De la même manière l’objectif de la culture numérique est différent. En haut vous avez des objectifs que je dirais plus proches des individus. Quel est l’usage de la culture numérique pour s’émanciper, pour acquérir une meilleure citoyenneté et pour être capable de rester critique vis-à-vis du monde qui nous entoure. Critique, je précise bien, être critique ce n’est pas dire du mal. Je suis critique de l’Internet, mais j’adore ça. D’accord ? Ça veut dire prendre du recul, être capable d’expliciter des choses, être capable de maîtriser ce qui est un avantage et ce qui est un inconvénient. Enfin c’est avoir un regard critique sur l’objet, quel qu’il soit, sur lequel on se porte. Et enfin tous les gens peuvent aussi utiliser la culture numérique, apprendre la culture numérique, pour renforcer leurs capacités d’influence, les capacités de marketing, chose dont je vais là aussi parler tout à l’heure.

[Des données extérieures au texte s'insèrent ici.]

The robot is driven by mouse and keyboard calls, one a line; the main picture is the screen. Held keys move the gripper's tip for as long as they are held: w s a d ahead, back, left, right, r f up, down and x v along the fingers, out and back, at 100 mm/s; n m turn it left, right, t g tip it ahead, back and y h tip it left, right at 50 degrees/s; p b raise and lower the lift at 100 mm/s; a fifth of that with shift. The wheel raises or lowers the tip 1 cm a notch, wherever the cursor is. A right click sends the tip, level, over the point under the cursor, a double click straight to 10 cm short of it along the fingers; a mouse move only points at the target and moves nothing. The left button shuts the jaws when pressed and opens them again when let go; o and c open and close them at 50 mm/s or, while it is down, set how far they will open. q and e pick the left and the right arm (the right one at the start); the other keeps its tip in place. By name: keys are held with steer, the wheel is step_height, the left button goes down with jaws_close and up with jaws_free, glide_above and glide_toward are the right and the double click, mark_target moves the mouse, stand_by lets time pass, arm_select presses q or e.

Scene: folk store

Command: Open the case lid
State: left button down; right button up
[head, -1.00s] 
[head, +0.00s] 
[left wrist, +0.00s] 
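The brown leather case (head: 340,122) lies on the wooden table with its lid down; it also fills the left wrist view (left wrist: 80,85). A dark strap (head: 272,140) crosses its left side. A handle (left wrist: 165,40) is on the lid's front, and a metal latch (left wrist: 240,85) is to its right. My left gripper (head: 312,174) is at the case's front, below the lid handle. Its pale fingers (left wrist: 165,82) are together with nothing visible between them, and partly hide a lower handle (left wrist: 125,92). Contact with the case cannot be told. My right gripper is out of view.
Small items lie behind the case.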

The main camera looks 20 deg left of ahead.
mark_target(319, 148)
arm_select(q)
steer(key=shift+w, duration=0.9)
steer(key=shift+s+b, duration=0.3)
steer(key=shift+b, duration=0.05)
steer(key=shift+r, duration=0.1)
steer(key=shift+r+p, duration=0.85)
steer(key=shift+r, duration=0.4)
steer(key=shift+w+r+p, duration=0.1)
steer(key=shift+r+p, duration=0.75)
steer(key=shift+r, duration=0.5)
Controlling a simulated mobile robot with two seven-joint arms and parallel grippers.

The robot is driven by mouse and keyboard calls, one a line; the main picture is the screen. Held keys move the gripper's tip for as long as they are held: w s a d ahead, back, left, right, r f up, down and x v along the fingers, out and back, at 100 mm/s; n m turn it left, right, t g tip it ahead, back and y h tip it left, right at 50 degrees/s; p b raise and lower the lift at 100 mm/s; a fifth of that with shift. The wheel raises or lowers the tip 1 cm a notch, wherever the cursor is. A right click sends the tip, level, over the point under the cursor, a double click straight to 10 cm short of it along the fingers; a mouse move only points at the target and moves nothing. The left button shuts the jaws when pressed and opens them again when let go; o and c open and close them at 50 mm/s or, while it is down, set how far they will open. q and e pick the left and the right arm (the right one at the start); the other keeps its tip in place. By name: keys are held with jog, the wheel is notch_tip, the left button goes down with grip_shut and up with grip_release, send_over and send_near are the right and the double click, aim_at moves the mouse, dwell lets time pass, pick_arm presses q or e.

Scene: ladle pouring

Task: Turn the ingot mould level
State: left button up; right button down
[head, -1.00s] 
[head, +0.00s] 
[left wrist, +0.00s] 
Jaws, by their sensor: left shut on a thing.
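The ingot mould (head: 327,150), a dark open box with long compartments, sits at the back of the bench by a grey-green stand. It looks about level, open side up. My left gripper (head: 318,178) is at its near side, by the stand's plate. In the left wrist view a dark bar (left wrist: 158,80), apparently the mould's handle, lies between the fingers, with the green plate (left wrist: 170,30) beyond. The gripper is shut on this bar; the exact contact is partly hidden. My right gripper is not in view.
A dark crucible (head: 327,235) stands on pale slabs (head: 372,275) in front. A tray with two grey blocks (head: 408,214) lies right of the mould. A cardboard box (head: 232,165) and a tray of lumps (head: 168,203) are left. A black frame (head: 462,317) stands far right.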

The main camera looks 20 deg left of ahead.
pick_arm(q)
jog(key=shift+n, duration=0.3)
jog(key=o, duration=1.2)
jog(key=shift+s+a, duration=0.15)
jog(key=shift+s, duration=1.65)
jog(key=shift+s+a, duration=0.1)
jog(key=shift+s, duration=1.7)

Je vais regarder un peu, sur quelques éléments, cet aspect utopie-dystopie et d’abord la question scientifique. Quand Internet est arrivé, les scientifiques, un certain nombre de scientifiques en tout cas, ceux qui sont en photo, Paul Ginspard en haut, Steven Harnad ici, ont été excessivement contents : ils allaient pouvoir diffuser le travail scientifique qui était le leur sur une bien plus large échelle. Non plus en passant par des revues spécialisées que seules les grandes bibliothèques pouvaient acheter mais bien directement de pair à pair pour favoriser l’extension de la connaissance. C’est ce petit ordinateur qui était au rebut chez Paul Ginspard qui a lancé cette révolution. Paul Ginspard l’a sorti de sous la table, l’a installé, l’a mis en route, a mis un serveur dessus et a dit à tous ses collègues – il travaillait dans ce qu’on appelle la physique des hautes énergies ; ici vous avez le Ganil [Grand accélérateur national d’ions lourds] qui fait partie de ce secteur de la physique –, il a dit à tous ses collègues « eh bien vos articles scientifiques, mettez-les là comme ça tout le monde pourra y accéder. » Et ça a démarré, ça s’est appelé l’accès libre aux publications scientifiques. Aujourd’hui c’est devenu quelque chose de très reconnu au point que aussi bien la France au travers de la loi Lemaire pour une République numérique que l’Europe valorisent cette idée que les publications scientifiques doivent être accessibles librement à tout le monde.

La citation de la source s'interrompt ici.